## Problem requirements
In the listing below, pick out lines with "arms".

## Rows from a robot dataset
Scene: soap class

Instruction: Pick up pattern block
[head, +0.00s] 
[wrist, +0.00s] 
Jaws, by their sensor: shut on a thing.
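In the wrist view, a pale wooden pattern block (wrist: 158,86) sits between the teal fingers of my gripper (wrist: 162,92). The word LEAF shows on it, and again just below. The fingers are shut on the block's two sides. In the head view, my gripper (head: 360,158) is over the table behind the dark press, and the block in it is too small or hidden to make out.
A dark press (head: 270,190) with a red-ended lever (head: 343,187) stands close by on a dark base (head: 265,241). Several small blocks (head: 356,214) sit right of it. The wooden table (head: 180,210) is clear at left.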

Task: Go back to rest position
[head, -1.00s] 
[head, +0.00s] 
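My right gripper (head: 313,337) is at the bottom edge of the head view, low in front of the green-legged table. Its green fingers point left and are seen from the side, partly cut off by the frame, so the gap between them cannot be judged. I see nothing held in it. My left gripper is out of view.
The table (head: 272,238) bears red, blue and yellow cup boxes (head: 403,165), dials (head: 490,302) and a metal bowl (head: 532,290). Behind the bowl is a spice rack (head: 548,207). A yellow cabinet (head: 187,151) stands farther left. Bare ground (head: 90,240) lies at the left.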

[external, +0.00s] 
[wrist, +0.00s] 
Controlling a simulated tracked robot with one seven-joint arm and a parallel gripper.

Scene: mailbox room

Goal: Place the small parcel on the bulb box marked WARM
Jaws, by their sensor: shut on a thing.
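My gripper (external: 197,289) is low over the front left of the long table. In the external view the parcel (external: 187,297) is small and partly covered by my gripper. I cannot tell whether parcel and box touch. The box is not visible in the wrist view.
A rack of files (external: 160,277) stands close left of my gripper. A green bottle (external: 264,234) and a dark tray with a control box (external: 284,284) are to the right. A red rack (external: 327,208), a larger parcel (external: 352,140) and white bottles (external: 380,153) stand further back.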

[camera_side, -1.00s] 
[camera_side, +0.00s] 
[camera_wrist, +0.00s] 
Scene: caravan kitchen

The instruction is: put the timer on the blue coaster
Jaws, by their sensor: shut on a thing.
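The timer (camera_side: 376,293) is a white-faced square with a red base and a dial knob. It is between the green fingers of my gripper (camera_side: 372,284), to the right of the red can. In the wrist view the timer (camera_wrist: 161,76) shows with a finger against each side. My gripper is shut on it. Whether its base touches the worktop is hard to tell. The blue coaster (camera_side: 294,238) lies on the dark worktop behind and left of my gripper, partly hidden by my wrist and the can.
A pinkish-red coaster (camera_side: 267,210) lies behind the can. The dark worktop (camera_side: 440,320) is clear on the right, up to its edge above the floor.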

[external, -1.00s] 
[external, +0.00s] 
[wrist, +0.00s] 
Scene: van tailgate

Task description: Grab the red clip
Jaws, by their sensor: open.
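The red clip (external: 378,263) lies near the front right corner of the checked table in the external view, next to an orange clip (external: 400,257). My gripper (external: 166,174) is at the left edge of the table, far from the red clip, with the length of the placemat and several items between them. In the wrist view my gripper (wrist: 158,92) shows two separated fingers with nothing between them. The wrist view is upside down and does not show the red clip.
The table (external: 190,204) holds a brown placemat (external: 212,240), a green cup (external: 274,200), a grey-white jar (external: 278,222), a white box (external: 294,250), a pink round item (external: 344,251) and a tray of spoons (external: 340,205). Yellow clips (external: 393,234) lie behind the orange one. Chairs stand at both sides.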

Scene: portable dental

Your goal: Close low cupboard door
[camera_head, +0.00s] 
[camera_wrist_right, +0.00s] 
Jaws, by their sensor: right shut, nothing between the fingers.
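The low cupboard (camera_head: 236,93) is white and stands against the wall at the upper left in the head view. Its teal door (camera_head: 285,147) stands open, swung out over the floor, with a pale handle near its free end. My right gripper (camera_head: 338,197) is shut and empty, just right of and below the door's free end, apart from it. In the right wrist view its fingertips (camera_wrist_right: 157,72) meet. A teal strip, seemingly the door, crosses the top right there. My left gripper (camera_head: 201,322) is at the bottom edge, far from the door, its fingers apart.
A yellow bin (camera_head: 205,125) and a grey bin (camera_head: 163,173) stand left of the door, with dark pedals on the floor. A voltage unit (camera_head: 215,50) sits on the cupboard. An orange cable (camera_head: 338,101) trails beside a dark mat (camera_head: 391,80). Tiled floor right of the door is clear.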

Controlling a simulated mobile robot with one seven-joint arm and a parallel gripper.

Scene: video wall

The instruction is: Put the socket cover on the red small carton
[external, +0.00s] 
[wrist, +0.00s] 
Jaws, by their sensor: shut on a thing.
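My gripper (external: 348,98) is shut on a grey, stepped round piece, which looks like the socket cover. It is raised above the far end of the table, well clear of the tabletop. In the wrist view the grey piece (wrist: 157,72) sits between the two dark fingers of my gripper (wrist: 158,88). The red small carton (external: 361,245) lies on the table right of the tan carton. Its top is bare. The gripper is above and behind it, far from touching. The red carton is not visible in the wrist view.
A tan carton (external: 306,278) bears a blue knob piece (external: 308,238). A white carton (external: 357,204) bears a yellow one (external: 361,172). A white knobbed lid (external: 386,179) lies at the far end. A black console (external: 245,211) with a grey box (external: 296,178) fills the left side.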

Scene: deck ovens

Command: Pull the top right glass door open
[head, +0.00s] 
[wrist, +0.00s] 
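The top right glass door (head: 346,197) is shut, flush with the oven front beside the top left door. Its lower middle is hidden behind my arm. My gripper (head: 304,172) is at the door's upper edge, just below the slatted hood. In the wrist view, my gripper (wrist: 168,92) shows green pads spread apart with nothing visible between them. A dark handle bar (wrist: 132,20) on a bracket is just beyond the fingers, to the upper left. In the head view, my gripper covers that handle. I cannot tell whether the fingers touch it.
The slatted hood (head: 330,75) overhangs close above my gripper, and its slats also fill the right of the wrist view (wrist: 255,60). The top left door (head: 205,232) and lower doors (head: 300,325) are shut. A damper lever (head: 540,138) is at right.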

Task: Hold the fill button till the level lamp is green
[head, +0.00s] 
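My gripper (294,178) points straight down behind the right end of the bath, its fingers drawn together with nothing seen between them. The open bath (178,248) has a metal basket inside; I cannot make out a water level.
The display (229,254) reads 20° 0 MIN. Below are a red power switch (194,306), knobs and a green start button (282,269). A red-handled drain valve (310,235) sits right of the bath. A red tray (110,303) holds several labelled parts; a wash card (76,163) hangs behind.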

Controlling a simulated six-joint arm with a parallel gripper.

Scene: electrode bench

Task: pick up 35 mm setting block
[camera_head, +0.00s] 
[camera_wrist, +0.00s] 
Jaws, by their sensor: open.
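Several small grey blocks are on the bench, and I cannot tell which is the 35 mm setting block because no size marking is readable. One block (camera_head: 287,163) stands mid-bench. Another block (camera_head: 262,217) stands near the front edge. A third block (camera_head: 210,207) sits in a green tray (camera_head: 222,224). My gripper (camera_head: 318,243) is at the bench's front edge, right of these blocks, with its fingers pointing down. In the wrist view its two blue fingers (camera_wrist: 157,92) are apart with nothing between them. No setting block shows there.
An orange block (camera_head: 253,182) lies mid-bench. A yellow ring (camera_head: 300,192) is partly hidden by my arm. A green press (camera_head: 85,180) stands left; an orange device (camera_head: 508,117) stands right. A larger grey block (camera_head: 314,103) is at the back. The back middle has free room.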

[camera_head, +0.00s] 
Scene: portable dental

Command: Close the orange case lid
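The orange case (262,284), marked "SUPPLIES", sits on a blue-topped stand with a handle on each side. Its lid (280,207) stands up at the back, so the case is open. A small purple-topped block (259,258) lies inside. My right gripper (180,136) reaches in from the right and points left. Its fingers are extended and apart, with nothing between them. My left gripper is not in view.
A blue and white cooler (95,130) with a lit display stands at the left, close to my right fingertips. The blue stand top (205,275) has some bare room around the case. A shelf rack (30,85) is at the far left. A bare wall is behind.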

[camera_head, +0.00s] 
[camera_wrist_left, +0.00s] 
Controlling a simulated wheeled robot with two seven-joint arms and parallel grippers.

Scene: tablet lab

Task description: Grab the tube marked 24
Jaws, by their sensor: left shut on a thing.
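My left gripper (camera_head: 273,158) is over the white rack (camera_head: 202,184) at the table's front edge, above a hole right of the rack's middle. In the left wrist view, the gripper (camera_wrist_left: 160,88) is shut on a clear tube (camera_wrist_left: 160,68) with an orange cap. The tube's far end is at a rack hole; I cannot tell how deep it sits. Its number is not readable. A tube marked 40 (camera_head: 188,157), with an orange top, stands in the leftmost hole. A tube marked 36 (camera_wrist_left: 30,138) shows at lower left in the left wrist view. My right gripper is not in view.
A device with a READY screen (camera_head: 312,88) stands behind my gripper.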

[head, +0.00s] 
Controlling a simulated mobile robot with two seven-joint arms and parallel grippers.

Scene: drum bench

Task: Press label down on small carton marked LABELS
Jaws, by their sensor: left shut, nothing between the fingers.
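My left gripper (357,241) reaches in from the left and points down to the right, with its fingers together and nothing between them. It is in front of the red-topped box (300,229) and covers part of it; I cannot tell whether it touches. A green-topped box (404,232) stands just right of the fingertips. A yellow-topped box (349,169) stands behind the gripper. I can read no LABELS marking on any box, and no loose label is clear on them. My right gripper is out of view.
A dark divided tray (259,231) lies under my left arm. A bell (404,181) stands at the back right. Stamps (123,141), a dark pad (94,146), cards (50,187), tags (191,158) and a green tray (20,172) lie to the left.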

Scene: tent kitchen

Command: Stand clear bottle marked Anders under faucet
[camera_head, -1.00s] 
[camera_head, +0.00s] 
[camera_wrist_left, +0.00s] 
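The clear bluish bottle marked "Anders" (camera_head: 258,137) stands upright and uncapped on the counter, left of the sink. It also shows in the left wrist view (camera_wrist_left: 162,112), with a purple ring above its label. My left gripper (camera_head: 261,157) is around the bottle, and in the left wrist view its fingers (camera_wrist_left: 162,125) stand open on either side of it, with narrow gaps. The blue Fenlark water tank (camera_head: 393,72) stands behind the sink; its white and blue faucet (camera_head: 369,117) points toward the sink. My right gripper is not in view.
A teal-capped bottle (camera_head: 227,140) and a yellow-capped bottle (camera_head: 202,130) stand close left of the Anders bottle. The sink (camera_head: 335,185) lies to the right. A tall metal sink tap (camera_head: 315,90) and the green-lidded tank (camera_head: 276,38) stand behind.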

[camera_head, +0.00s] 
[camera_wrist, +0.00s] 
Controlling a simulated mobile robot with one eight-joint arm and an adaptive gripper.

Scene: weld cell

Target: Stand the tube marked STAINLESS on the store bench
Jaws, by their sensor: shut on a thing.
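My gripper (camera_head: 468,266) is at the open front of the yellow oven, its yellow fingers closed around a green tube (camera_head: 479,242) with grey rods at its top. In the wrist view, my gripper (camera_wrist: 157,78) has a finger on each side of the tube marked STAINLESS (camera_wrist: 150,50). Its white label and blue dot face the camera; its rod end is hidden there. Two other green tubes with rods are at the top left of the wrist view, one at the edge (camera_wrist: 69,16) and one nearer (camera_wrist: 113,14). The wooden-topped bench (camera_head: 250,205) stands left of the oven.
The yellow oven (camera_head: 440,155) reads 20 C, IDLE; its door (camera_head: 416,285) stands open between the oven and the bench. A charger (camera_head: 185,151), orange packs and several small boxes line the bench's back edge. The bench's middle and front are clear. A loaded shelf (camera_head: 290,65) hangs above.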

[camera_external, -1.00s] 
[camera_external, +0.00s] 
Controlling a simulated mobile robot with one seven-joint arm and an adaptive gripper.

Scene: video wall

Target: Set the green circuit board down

## Response below
Controlling a simulated wheeled robot with two seven-joint arms and parallel grippers.
Controlling a simulated mobile robot with two seven-joint arms and parallel grippers.

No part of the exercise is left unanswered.